---En ce vendredi 25 janvier 1985, Mr Laurent Fabius, premier ministre du président François Mitterand, est fier d'annoncer le lancement d'un vaste projet, un plan avant-gardiste, à l'instar des plans technologiques lancés quelques années auparavant comme la connexion des français au réseau téléphonique en un temps records à la fin des années 70 ou l'accès à l'information numérique grâce au déploiement massif du réseau télématique avec le Minitel en tête de pont; deux grands succès encore présents dans la mémoire des français.
Ce nouveau plan, ambitieux, appelé «Plan Informatique pour Tous», vise à initier toute une génération d'écoliers de toutes les couches sociales. Aucun pays ne s'est encore lancé dans une aventure de cette envergure. Pour donner encore plus de dimension à ce projet, les échéances sont courtes, on veut frapper fort: Tout doit être prêt pour la rentrée scolaire de septembre 1985.
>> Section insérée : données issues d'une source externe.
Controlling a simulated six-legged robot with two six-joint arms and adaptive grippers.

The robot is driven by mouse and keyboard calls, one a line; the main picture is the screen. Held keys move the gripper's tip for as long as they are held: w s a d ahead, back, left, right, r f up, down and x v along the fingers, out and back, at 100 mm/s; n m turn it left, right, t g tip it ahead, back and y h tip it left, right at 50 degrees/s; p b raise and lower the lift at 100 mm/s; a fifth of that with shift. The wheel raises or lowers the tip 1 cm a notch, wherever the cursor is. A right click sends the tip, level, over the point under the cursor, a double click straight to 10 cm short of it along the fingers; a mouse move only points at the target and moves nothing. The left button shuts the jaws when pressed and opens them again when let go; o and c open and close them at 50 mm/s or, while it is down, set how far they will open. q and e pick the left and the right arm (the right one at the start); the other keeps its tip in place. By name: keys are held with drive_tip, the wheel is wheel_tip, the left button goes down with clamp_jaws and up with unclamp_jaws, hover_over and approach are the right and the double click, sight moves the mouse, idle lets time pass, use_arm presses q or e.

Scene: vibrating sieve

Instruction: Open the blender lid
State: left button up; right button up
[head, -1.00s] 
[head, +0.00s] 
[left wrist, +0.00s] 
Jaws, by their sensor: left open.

Les moyens financiers sont votés: ce sera plus de 2 milliards de francs débloqués pour l'achat de 120.000 micro-ordinateurs et pour la formation de près de 150.000 enseignants qui devront ensuite initier 11 millions d'élèves à l'outil informatique. De cet élan empli de modernisme, s'en suivra une cascade d'erreurs de jugement et de faux pas:
L'heure n'est point à la concertation, encore moins aux appels d'offres. Alors que la lourde charge consistant à analyser les besoins en informatique de l'éducation nationale devait être confiée à un haut responsable informatique, c'est vers l'homme d'affaire Gilbert Trigano, fondateur du «Club Med», que Laurent Fabius se tourne. Il s'en suit des choix où les intérêts économiques et la politique prendront le pas sur l'intérêt des élèves: Exiit des sociétés privées étrangères telles qu'Apple vivement recommandée par Jean-Jacques Servan-Schreiber, ignorées également des entreprises privées française telles que Exelvision (qui devra se battre pour faire partie modestement du plan), Trigano décide de rendre quelques menus services aux constructeurs français nationalisés Thomson, Matra et Bull ainsi que SMT Goupil (déjà en contrat avec l'état); Tous n'étant pas contre une perfusion financière supplémentaire. Rappelons qu'en 1983 Laurent Fabius avait déjà épinglé les sociétés Bull et Thomson, leur demandant de retrouver un équilibre financier en... 1985. Ce nouveau plan IPT annoncé la même année, arrive vraiment à point nommé pour arranger leurs affaires... Etonnant. L'état achètera ainsi massivement les micro-ordinateurs que ces sociétés proposent: des systèmes propriétaires, aux performances faibles et au rapport qualité/prix discutable. L'absence d'Exelvision, une entreprise privée, est la conséquence de ces petits arrangement faits entre «amis». Les quelques 9000 exemplaires d'EXL 100 et Exeltel dont le plan IPT se dote est le résultat de la détermination de Jacques Palpacuer à dénoncer la complaisance gouvernementale au profit d'entreprises nationalisées.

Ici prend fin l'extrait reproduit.